• [Work to do]: The material below holds a span beginning at the line with "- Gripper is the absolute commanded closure" and ending at the line with "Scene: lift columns". Quote that span exactly, both ends included, and only that span.

• [Data records]:
-*-*-

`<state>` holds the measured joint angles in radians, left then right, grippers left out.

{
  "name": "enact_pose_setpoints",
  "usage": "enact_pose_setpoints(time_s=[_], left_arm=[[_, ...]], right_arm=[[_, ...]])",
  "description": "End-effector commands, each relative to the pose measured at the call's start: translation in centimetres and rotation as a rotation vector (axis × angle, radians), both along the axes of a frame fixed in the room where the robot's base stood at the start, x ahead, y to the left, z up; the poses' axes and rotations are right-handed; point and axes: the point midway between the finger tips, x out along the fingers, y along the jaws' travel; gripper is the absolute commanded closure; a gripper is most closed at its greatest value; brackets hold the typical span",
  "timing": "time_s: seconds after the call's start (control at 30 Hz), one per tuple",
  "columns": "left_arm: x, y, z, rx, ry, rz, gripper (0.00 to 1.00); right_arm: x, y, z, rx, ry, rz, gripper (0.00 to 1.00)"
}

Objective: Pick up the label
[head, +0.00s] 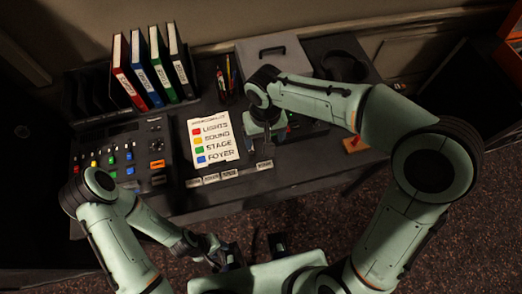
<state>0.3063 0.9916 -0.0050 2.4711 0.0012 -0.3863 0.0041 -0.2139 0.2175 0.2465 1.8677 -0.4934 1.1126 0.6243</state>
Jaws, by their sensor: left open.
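Several small pale labels with dark print lie in a row near the front edge of the desk; one label (211,178) is near the middle of the row, and another (264,165) is at its right end. The print is too small to read. My left gripper (222,250) is open, low in the view, in front of the desk edge and apart from the labels. My right gripper (261,148) points down over the desk, just behind the right-end label. Its fingers are dark and partly hidden, so I cannot tell its opening or whether it touches anything.
A printed colour-key sheet (212,139) lies behind the labels. The mixing console (117,157) is at left, with upright binders (150,70) behind it. A pen holder (226,88), a grey box (275,54) and dark headphones (341,66) stand at the back.

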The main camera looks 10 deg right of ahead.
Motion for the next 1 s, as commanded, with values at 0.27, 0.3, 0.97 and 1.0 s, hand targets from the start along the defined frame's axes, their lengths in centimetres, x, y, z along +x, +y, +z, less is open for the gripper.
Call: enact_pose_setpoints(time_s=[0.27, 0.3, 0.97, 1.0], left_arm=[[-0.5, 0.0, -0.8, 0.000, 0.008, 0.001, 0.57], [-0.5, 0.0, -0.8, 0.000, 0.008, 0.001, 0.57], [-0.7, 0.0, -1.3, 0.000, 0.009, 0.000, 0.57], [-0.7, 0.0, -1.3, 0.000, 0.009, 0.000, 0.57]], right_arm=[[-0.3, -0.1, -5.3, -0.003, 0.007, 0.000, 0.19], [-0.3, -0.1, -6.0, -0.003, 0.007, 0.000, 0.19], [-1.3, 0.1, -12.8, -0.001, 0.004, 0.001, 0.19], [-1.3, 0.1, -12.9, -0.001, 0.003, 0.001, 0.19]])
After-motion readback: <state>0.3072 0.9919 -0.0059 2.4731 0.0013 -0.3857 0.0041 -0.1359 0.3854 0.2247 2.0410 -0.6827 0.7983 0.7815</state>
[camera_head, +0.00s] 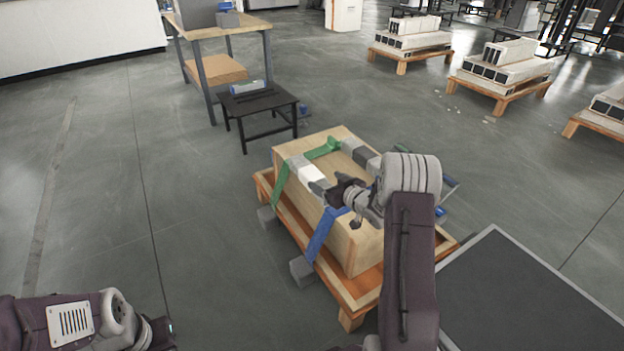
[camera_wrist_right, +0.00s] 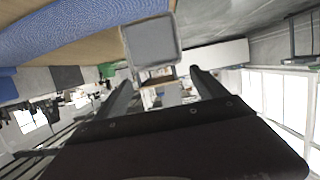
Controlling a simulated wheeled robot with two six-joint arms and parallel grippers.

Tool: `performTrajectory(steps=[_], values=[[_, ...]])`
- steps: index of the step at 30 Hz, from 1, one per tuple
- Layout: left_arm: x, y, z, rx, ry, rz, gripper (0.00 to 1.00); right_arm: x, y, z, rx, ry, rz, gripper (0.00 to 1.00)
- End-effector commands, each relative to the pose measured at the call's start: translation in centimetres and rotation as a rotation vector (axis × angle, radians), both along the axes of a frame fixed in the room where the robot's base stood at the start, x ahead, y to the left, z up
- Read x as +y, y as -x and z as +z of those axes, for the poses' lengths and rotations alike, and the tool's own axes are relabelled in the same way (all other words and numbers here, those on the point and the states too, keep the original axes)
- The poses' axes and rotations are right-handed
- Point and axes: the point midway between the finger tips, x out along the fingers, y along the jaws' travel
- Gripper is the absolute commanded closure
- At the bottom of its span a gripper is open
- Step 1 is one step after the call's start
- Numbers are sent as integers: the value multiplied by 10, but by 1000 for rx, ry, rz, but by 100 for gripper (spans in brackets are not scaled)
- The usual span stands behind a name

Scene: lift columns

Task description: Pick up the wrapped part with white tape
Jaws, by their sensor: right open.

-*-*-

• [Result of this exercise]:
- Gripper is the absolute commanded closure
- At the bottom of its span a gripper is open
- Step 1 is one step after the call's start
- Numbers are sent as integers: the value multiplied by 10, but by 1000 for rx, ry, rz, but by 100 for gripper (spans in brackets are not scaled)
- The usual span stands behind a name

Scene: lift columns

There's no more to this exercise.